▶ _Provided records_:
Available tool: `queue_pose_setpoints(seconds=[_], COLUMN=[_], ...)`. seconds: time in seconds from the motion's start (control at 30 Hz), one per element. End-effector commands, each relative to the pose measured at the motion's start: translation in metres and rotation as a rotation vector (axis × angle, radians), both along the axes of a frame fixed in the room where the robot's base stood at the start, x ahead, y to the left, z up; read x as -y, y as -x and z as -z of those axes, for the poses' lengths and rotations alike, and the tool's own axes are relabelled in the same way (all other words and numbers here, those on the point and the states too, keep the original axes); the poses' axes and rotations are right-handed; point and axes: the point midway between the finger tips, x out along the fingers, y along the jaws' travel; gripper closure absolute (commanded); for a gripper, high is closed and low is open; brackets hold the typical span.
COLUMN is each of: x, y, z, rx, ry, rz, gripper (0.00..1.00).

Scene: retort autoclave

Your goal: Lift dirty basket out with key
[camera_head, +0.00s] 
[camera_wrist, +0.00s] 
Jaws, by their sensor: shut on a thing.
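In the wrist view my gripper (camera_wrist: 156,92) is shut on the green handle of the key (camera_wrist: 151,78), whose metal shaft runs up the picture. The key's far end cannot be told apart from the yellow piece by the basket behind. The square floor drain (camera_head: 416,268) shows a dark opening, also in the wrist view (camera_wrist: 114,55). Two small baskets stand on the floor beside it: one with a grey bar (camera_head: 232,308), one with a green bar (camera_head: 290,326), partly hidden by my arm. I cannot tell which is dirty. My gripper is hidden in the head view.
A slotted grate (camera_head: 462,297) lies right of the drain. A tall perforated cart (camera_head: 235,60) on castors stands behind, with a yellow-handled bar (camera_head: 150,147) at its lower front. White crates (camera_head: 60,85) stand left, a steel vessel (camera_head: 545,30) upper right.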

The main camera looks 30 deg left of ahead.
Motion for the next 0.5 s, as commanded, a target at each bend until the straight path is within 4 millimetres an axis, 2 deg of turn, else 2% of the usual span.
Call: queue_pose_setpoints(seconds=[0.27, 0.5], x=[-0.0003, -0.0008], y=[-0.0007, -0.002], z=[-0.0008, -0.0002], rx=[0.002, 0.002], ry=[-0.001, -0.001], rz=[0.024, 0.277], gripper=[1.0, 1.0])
--
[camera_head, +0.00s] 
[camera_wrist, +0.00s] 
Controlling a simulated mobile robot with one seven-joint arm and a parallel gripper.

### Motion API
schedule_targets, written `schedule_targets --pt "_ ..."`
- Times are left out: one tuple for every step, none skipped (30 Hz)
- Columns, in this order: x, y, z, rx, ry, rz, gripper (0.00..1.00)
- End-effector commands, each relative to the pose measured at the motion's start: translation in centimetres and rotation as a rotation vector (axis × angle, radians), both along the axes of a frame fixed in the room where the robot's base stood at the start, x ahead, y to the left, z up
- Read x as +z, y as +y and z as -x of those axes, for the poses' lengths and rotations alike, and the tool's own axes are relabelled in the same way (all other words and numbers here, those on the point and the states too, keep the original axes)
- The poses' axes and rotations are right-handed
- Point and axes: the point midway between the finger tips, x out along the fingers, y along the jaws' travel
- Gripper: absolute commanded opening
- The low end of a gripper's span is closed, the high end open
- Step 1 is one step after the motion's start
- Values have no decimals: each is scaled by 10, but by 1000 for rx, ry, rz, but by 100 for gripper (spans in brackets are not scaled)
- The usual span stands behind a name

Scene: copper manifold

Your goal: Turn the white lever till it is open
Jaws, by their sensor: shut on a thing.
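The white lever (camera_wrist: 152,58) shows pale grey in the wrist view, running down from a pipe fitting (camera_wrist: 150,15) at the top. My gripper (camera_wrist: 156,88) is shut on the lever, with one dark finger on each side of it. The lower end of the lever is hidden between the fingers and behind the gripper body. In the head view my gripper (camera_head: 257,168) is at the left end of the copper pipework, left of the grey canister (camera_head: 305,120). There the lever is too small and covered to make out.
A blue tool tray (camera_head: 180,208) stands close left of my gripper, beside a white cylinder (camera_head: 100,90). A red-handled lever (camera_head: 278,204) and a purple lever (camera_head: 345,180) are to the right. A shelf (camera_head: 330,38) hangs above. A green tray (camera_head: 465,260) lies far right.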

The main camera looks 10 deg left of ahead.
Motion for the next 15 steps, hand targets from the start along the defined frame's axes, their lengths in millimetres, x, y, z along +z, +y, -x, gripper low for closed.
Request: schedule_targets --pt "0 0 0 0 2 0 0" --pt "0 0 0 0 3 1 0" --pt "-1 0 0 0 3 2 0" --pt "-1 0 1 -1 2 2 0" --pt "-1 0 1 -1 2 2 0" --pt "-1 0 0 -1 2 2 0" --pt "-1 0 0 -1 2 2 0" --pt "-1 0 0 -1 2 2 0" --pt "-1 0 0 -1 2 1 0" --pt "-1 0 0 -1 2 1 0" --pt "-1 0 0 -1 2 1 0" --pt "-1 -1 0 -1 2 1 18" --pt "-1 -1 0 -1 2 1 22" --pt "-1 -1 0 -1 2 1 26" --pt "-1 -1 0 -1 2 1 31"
* * *
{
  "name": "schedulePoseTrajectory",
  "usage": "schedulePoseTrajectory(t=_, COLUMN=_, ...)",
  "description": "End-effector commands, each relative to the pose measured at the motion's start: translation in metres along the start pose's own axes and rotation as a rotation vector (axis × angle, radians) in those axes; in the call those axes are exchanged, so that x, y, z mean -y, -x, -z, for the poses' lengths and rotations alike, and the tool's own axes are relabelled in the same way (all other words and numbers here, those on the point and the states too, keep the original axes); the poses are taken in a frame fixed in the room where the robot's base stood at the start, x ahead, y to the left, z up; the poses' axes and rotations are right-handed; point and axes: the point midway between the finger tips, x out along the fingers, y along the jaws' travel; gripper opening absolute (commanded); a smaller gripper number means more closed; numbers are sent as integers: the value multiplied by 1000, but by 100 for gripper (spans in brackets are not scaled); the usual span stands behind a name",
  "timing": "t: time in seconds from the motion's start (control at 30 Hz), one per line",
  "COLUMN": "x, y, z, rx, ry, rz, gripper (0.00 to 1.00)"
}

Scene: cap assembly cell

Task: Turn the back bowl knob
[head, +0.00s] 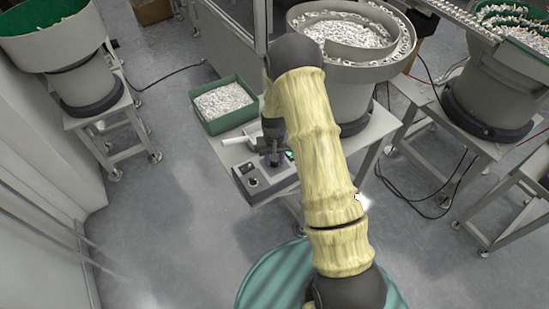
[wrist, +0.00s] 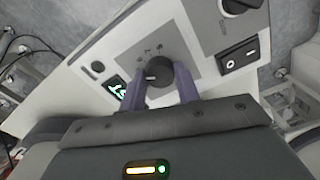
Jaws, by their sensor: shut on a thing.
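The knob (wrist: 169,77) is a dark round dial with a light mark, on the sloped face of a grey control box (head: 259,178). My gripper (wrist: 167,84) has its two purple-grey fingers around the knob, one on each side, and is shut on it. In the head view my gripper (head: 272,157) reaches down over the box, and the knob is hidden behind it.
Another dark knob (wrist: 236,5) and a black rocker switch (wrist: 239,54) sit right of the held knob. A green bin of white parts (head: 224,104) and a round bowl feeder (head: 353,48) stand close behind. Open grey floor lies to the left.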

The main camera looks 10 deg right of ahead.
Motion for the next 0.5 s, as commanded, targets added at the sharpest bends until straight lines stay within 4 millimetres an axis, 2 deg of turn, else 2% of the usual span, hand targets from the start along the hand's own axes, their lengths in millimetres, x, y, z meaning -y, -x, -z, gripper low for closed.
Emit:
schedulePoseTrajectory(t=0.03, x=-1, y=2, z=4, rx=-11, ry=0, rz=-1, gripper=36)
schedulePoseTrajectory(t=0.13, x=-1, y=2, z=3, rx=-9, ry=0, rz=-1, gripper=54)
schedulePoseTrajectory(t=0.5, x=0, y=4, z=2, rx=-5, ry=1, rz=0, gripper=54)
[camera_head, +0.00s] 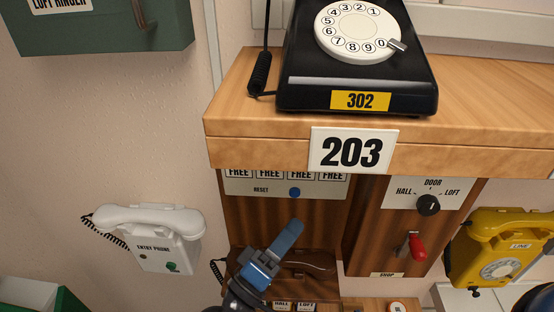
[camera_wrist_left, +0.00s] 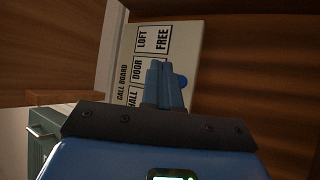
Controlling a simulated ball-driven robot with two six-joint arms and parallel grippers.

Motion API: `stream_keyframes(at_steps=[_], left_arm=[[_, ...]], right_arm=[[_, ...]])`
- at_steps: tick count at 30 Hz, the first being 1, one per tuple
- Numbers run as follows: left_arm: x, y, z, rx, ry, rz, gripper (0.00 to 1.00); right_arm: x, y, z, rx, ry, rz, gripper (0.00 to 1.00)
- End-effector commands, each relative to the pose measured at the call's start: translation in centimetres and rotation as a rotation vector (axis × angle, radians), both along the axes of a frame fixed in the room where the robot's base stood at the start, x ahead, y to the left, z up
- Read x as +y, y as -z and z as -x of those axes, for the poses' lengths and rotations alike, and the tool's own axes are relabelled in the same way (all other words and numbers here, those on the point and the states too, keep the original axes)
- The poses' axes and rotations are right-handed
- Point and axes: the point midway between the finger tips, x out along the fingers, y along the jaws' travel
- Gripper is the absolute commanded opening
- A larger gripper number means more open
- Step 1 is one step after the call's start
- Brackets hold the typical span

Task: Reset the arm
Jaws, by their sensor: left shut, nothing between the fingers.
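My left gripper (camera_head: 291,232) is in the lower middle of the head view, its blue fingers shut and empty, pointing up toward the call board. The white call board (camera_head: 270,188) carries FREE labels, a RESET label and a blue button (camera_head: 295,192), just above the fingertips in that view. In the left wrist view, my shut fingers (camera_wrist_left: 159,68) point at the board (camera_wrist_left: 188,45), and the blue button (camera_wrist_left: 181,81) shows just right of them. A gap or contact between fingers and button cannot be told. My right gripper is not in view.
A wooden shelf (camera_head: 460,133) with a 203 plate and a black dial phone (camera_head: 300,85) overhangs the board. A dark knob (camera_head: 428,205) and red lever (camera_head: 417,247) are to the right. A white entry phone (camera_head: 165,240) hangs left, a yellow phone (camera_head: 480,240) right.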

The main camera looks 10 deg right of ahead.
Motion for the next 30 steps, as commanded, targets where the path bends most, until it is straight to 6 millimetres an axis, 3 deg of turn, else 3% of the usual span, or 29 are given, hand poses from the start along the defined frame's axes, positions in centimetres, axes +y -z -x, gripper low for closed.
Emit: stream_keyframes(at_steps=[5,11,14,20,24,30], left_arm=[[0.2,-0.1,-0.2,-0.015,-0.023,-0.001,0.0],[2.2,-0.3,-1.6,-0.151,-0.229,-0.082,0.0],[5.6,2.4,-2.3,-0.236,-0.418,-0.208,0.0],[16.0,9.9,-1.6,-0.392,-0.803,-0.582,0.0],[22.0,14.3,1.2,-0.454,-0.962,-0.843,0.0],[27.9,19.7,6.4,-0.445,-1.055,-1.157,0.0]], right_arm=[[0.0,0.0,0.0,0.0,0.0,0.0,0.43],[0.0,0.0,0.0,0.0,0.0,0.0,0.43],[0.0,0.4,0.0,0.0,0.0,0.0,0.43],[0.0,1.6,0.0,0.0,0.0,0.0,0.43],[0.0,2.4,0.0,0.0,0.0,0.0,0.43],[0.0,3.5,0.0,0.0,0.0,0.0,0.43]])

▶ _Exercise details_: Only lines holding the string "goal" are wanted; gather each one from the entries above.

▶ _Result below_:
Your goal: Lift dirty basket out with key
Your goal: Turn the white lever till it is open

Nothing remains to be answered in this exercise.